Более того, в функционировании художественной метафоры, по мнению Р.Бойда, всегда различается два этапа: 1) экспликация метафоры, являющаяся уделом художественных критиков; 2) порождение метафоры, которым занимается сам автор. Для научной метафоризации характерен только один этап, в ходе которого решается общая задача - создать наиболее адекватный термин для выражения определенной научной концепции. Говоря о сущностных характеристиках обоих типов метафор, Р.Бойд отмечает очень важную закономерность: художественной метафоре свойственна концептуальная открытость (conceptual open-endedness), поскольку в данном случае читатель приглашается рассмотреть главный объект метафоры в свете характерных ассоциативных импликаций, свойственных для второго объекта метафоры. В свою очередь научной метафоре свойственна индуктивная открытость (inductive open-endedness), так как в этом случае читателю предлагается установить аналогичные подобия между главным и вспомогательным объектами метафоры, отыскивая те свойства главного объекта, которые еще не открыты и даже неосознанны. Это, очевидно, обосновывает индивидуальность научной метафоры. Отметим, что данные идеи Р.Бойда восходят еще к концепции М.Блэка (1990), в которой утверждается, что метафора является загадкой для читателя, заключающейся в инвертировании субстанций и дешифровке метафоры. Из этого следует, что художественная метафора говорит одно, а подразумевает совсем другое, в то время как научная метафора говорит одно, а подразумевает подобное, поэтому является уже не загадкой, а разгадкой.

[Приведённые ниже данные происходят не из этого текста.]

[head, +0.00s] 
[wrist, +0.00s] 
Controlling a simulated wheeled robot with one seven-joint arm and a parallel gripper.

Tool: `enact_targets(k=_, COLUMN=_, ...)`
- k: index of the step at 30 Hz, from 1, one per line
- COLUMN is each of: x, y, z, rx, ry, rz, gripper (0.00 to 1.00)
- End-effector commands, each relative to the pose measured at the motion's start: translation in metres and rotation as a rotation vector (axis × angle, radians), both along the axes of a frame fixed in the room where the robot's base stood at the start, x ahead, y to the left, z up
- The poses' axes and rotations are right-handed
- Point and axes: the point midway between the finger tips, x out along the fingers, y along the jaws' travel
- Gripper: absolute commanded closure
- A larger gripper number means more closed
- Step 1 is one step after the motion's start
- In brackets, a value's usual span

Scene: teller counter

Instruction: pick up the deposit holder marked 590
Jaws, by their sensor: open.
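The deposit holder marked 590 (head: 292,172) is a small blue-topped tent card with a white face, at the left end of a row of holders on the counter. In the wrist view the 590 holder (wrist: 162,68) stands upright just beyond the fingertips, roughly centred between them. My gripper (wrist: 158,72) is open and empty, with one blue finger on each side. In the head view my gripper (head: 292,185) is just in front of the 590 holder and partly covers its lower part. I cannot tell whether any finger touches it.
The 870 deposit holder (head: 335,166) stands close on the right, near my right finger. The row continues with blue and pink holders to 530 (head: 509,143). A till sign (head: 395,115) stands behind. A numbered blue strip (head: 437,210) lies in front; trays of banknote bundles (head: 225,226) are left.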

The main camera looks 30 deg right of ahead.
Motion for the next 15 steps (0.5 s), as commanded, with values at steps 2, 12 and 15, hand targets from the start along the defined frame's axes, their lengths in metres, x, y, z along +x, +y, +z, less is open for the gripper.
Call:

Таким образом, специфику научной метафоры мы обосновываем прежде всего характером научного познания, а также особенностями научной коммуникации. Понятие научной метафоры, таким образом, оказывается емким и многоаспектным, поскольку, как отмечает Дж.Лакофф, “понятие упорядочивается метафорически, соответствующая деятельность упорядочивается метафорически, и, следовательно, язык также упорядочивается метафорически” (Теория метафоры, 1990:389). Отвечая на вопрос, как работает метафора в языке науки, отметим, что в аспекте теории познания научная метафора является результатом процессов идеализации, абстрагирования, моделирования. С другой стороны, научная метафора в ходе коммуникации дает возможность говорящему формулировать свое открытие, а слушающему - понимать новизну и одновременно выстраивать новые стратегии интерпретации исследуемого явления. В этом смысле можно судить о научной метафоре как о своеобразном мнемоническом приеме в процессе создания новых научных теорий. Сделанный нами вывод во многом опирается на трактовку речевого акта В.Гумбольдта, который не сводил процесс речи к простой передаче материала. “Слушающий, – писал В.Гумбольдт, – так же, как и говорящий, должен воссоздать его посредством своей внутренней силы, и все, что он воспринимает, сводится лишь к стимулу, вызывающему тождественные явления” (1984:77-78).
Таковы представления о соотношении стереотипного и индивидуального в научной метафоре, с помощью которых можно наметить решение одной из главных проблем языка науки – проблемы понимания нового знания, которая соотносится с вопросом о языковом механизме порождения новизны знания. Это механизм научной метафоры.